El pasado martes, el director de la ACA, Samuel Reyes, respondió a los alcaldes en una entrevista en la Agencia Catalana de Noticias que la ley determina que son los ayuntamientos, en concreto la Mancomunidad de Aguas de Les Garrigues, los competentes para garantizar el suministro. Y acusó a este órgano de no haberse acogido a las ayudas por valor de 100 millones que ofreció en el territorio para mejorar la potabilidad. “Encima la culpa será nuestra. Es el Govern el que tiene que garantizar que el agua no nos llegue podrida”, responde el alcalde Acero. Cataluña lleva décadas estancada entre malas aguas: siete de cada 10 acuíferos están contaminados, lo que la aleja de cumplir el objetivo marcado por la Comisión Europea de descontaminación total para 2027.

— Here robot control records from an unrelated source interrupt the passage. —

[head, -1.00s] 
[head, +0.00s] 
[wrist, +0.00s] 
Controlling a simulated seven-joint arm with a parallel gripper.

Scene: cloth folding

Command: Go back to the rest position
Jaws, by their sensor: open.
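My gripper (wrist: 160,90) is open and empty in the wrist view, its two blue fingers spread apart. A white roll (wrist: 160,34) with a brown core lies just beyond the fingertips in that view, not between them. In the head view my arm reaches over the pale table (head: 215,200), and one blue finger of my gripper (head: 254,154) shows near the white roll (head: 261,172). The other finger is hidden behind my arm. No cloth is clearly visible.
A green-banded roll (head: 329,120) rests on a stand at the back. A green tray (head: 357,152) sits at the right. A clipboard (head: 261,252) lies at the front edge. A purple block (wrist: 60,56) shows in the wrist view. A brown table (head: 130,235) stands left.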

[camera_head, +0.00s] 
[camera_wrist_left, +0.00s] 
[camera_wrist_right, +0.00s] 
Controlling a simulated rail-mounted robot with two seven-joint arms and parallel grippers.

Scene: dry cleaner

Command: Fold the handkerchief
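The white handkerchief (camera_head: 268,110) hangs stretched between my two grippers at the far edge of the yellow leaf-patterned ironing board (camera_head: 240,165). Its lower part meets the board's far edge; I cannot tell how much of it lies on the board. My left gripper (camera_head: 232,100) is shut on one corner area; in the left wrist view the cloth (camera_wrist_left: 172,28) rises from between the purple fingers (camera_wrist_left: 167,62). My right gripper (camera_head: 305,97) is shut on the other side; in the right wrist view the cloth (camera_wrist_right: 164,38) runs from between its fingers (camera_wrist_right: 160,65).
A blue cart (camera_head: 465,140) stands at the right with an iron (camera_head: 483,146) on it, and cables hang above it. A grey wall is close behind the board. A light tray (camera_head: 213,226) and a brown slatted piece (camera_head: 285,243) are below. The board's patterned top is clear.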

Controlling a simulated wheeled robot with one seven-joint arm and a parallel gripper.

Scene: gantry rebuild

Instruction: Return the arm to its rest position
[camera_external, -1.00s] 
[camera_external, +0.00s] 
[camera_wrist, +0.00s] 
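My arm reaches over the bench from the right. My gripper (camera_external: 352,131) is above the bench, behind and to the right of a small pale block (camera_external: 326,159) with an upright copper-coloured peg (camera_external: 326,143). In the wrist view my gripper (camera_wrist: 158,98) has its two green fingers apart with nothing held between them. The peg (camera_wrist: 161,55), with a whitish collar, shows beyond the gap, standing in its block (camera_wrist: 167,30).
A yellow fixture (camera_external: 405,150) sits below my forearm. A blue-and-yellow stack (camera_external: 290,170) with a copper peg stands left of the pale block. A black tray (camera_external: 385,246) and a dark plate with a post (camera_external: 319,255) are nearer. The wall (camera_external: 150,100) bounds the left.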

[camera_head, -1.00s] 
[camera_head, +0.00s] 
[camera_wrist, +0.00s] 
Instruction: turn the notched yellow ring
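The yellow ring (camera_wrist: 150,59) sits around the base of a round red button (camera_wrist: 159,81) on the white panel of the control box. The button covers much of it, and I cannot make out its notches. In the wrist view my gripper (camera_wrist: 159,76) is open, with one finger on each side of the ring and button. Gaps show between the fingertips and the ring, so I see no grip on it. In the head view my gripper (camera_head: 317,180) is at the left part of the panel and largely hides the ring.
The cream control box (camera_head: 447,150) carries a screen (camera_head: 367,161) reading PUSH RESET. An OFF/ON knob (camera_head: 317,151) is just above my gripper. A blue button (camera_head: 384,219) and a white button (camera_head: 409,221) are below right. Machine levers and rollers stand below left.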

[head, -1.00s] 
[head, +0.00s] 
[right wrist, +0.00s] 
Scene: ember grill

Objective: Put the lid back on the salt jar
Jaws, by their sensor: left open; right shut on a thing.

La Generalitat no se aventura a poner fecha para la solución del problema, aunque confía en que un cambio de filtros en la planta potabilizadora logre descontaminar el agua. Y para el futuro apunta a buscar un nuevo punto de captación en otro pantano, sin contaminantes. Mientras, está fletando camiones cisterna cada dos días para que los vecinos llenen garrafas. Los alcaldes, sin embargo, se quejan de que en plena ola de calor en algunos municipios el líquido llega al mediodía.
Y entre el fuego cruzado de las administraciones, los vecinos se quejan de desinformación. Ninguno de la veintena de consultados entre tres localidades saben qué día ni a qué hora iba a llegar el próximo camión cisterna. Josep Vives, un vecino de 62 años de La Granadella (700 habitantes), muestra con su móvil un bando municipal que, publicado a las 10.50, avisa con una hora de antelación de la llegada del camión. “¿Tú crees que mi madre, que tiene 85 años, tiene que estar cargando botellas a toda prisa para ir a buscar agua?”, se pregunta. “Esto es tercermundista”, concluye.